**Listed entries:**
+ + +

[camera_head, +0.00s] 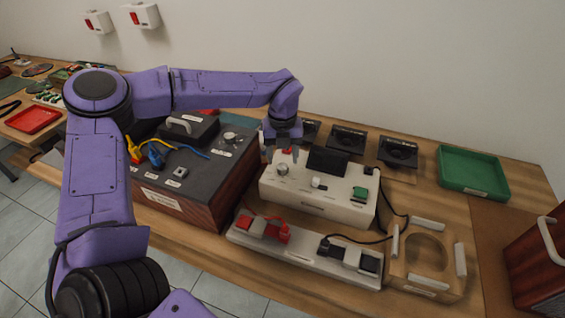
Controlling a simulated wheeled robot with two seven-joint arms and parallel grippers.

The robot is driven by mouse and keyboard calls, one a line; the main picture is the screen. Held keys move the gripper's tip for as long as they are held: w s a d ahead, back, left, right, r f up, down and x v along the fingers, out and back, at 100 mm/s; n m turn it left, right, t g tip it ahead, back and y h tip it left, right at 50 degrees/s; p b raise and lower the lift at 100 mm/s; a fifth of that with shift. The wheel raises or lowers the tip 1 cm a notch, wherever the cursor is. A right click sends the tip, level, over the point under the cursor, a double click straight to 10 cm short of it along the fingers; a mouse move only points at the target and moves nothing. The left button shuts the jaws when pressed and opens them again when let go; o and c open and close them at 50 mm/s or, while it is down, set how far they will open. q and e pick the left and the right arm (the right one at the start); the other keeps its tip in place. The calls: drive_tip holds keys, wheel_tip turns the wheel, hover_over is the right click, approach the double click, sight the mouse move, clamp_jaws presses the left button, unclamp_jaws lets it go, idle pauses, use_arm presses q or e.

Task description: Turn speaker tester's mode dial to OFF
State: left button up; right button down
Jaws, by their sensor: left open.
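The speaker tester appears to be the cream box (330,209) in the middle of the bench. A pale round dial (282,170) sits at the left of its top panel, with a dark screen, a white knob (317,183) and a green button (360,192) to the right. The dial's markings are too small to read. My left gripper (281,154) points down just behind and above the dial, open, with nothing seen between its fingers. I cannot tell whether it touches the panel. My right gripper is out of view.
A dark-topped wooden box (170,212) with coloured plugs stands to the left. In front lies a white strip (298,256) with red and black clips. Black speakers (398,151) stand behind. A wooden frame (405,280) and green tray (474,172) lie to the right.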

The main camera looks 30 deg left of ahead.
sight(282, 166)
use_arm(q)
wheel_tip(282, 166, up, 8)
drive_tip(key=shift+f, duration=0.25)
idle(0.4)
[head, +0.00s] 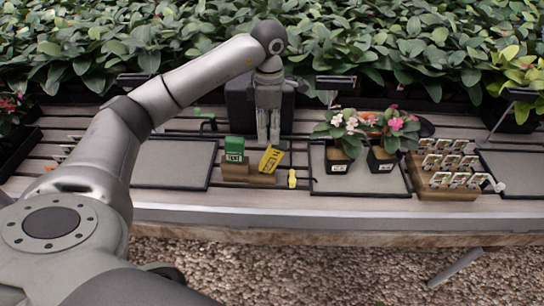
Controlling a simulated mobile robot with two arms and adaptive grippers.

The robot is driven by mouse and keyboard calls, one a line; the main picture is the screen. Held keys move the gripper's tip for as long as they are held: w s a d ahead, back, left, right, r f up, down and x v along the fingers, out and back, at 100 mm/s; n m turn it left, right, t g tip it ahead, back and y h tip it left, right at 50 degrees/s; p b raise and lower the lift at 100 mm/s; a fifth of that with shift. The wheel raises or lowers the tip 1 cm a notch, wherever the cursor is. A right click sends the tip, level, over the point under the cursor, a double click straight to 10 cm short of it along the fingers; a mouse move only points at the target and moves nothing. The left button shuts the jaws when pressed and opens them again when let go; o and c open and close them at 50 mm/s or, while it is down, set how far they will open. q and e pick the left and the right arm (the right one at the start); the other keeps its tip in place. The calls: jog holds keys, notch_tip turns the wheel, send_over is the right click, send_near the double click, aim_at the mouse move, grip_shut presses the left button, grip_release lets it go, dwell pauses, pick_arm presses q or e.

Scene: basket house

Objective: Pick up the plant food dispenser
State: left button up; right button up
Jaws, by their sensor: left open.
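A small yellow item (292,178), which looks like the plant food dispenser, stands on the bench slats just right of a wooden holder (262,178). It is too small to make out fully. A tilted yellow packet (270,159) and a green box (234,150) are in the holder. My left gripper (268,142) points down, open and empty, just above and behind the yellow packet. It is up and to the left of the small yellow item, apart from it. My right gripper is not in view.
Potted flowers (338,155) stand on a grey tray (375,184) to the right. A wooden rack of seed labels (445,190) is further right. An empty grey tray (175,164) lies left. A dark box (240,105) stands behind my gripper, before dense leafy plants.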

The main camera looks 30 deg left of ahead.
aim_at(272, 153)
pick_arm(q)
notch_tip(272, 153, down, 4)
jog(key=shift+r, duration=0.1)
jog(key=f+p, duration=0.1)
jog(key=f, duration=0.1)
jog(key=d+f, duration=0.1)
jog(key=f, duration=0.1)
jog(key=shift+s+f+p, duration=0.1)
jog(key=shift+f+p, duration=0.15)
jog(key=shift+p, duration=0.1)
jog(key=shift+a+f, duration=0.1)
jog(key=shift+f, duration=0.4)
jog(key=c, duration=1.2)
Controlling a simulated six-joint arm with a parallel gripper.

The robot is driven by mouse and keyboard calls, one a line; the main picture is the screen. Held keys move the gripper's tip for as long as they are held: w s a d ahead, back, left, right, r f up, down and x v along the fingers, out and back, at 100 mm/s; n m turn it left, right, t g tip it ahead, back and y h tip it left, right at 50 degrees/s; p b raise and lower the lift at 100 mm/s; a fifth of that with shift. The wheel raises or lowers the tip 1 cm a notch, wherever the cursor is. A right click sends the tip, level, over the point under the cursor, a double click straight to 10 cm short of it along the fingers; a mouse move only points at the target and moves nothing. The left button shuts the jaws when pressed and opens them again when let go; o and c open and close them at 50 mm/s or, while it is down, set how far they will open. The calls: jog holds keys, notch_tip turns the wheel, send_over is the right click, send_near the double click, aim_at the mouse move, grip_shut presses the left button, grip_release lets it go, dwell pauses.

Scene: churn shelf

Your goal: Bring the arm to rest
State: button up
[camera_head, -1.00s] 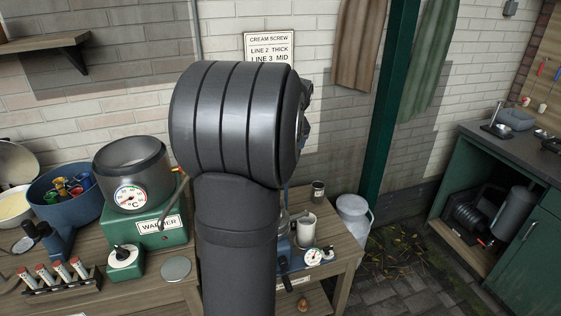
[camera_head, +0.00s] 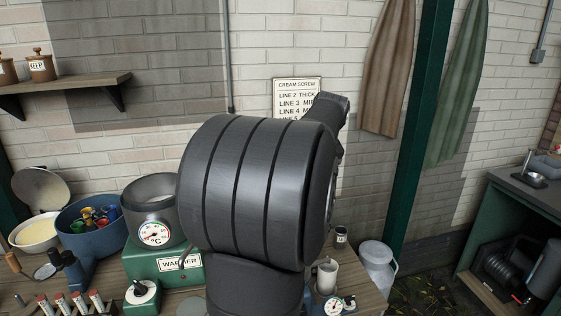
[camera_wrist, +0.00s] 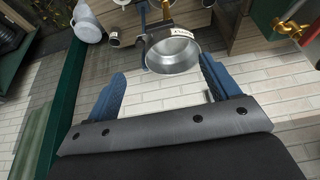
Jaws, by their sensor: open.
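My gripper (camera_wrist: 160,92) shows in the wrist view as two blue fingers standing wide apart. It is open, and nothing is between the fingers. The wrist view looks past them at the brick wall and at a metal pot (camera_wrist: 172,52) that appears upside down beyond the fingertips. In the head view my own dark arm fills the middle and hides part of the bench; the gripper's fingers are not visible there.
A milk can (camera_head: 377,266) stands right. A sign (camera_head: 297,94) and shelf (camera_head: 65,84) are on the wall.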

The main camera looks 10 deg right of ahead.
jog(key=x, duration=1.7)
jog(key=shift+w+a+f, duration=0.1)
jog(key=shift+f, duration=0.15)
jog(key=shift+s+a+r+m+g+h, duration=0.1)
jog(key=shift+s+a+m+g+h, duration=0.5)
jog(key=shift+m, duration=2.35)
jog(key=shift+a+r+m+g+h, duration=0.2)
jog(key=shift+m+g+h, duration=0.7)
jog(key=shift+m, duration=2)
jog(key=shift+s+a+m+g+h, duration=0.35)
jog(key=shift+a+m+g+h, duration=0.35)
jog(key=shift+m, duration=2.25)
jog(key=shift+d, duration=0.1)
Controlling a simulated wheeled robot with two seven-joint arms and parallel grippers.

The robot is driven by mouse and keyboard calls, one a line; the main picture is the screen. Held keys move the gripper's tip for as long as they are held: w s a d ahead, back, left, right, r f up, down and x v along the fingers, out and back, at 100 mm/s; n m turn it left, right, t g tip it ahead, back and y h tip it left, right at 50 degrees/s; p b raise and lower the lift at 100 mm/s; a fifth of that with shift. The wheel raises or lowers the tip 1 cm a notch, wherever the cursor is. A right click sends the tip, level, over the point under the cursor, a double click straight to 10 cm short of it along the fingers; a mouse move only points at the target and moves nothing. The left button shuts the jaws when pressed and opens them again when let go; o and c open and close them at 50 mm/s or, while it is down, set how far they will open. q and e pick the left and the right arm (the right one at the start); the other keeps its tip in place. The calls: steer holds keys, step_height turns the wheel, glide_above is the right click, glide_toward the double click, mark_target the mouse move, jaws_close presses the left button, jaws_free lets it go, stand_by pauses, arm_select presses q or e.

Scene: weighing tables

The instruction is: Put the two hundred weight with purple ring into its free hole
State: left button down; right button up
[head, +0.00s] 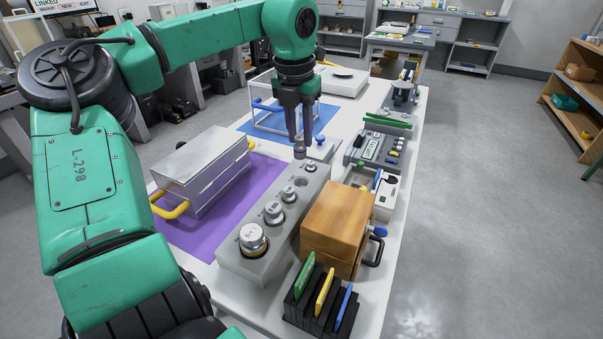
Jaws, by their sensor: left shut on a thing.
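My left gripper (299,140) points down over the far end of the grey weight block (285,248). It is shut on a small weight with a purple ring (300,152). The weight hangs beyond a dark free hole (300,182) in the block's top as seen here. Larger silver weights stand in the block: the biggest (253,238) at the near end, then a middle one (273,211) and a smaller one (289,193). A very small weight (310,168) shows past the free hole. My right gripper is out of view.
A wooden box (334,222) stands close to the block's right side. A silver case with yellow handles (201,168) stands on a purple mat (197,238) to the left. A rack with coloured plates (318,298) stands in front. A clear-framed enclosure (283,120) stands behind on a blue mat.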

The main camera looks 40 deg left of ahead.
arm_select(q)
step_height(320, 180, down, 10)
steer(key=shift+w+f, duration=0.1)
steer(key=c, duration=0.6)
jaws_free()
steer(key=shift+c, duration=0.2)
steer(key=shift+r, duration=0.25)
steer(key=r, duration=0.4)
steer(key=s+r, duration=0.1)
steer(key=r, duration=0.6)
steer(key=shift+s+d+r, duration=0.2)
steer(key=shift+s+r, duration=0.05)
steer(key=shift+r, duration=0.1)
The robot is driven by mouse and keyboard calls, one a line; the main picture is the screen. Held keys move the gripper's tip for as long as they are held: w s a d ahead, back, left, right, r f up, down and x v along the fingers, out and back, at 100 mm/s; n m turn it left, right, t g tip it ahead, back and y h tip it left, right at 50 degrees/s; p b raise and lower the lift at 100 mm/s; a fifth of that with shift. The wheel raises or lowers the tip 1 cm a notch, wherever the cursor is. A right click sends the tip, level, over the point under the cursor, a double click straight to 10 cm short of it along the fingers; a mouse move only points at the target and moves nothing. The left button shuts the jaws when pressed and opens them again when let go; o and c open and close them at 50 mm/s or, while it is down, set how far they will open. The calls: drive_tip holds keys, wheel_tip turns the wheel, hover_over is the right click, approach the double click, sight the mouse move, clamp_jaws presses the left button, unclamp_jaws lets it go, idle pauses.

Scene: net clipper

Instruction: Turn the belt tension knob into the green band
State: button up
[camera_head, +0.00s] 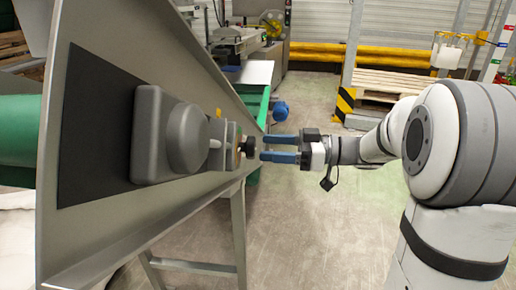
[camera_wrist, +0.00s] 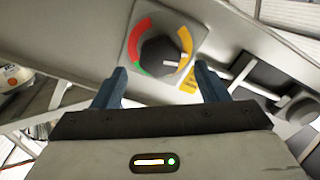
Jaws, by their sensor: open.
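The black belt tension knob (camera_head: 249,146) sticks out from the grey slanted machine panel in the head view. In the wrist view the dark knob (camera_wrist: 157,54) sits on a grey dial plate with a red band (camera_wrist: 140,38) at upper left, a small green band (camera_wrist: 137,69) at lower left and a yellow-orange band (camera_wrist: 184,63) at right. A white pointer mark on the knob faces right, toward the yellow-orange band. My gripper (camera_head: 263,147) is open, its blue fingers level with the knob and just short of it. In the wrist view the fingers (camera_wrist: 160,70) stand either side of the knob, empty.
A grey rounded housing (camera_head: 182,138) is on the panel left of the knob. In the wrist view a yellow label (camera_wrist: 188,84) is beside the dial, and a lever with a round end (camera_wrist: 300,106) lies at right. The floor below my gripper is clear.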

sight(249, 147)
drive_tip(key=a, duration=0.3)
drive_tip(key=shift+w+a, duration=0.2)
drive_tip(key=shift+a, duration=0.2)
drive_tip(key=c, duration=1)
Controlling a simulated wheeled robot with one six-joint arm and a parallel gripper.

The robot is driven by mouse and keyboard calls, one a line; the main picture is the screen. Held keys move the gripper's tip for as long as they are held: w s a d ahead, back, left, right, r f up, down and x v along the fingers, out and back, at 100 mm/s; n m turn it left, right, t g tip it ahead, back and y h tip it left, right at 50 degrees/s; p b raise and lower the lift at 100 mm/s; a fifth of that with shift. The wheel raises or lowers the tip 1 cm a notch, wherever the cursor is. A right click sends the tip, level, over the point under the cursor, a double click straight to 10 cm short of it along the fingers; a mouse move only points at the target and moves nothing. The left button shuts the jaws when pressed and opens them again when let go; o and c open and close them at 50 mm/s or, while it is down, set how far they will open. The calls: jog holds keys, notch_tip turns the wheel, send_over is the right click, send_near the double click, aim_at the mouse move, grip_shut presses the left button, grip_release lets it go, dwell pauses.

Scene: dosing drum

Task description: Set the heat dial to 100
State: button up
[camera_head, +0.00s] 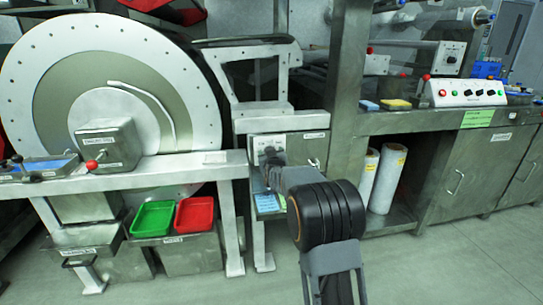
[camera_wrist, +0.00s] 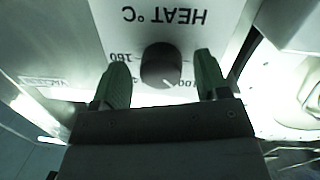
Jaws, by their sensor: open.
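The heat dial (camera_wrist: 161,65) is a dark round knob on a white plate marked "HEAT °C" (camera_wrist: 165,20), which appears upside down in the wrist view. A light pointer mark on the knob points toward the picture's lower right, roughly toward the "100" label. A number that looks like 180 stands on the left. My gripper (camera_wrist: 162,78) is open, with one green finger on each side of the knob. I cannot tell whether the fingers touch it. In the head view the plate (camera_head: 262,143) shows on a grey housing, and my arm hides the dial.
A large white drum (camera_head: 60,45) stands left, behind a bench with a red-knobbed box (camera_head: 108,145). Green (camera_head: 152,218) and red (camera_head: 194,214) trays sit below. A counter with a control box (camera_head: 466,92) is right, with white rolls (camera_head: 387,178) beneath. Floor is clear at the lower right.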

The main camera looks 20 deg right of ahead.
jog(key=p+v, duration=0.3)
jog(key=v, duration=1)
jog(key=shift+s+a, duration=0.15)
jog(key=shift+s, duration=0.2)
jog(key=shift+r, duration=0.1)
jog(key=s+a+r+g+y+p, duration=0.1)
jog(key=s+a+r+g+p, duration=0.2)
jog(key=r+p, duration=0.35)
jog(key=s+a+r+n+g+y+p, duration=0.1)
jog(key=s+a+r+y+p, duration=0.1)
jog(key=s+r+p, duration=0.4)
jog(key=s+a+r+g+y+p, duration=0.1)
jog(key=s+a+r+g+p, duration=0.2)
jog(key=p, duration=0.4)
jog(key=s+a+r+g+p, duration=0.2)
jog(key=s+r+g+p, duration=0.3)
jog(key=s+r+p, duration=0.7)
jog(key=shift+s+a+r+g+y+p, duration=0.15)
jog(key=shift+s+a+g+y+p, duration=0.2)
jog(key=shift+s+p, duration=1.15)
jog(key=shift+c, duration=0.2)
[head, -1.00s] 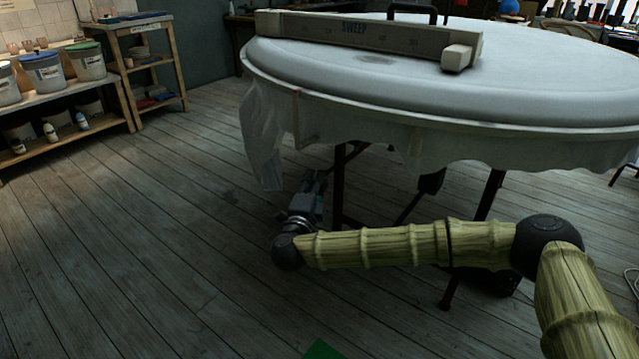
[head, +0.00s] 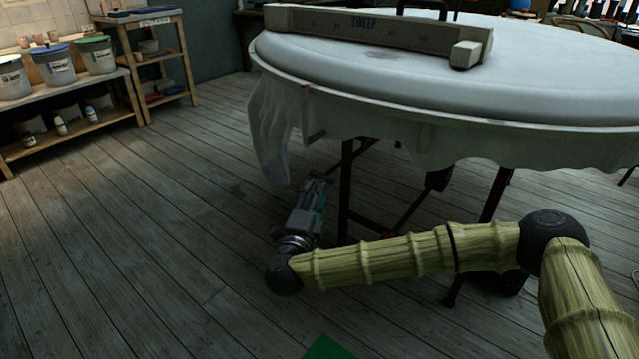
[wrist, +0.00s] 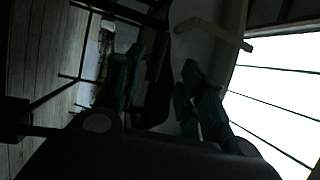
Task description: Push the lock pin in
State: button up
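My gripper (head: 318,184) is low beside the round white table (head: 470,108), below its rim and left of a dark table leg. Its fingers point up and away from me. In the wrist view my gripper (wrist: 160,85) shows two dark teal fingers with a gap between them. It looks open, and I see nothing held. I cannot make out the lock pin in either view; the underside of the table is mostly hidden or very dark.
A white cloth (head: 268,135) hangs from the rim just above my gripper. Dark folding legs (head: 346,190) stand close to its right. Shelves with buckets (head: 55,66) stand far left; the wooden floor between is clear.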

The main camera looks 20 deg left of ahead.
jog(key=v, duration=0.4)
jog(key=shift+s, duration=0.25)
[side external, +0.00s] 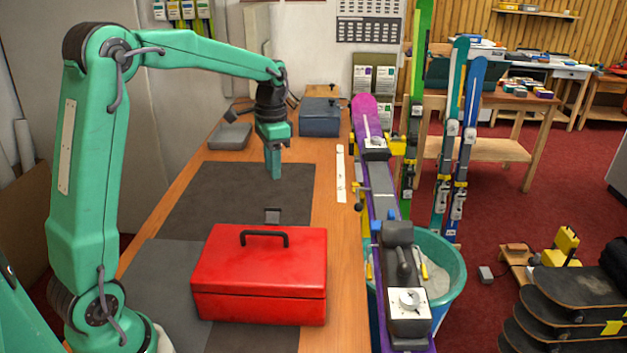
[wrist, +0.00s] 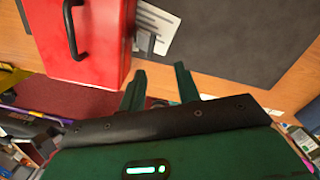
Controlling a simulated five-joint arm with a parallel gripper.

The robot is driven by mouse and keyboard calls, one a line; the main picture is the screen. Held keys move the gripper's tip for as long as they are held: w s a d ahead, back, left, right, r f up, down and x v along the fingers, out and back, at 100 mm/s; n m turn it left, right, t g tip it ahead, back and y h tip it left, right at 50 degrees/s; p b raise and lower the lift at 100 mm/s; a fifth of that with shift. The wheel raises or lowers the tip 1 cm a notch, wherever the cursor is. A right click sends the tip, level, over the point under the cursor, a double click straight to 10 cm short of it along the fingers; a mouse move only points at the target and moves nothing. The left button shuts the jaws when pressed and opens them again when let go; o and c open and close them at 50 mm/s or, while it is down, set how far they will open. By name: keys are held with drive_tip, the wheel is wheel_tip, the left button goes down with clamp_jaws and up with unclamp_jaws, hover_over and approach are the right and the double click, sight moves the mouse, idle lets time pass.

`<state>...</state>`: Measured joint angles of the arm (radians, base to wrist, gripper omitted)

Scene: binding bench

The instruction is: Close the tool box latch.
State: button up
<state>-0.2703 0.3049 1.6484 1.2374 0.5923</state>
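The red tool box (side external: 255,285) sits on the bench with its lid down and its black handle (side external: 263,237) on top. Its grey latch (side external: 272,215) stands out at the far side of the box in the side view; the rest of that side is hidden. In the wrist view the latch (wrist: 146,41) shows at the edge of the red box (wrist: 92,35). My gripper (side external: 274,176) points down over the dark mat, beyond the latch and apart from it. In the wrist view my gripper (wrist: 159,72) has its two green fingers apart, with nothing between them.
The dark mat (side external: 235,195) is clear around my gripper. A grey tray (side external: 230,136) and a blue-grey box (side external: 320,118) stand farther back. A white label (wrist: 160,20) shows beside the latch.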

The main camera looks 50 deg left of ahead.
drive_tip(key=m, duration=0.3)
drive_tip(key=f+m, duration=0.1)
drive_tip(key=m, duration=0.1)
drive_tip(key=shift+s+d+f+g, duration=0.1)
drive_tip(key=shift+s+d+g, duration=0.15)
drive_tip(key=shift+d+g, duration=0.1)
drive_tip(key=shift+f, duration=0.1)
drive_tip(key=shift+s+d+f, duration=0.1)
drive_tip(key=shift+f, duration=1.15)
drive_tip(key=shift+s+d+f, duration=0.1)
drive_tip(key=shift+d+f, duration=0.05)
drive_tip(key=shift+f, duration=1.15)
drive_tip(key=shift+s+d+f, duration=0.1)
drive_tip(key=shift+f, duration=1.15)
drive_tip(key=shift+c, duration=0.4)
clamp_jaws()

+ + +

**What is asked:**
Of the lines above, how many contain the word "joint"? Provide the number and nothing else.

**Solution to this exercise:**
6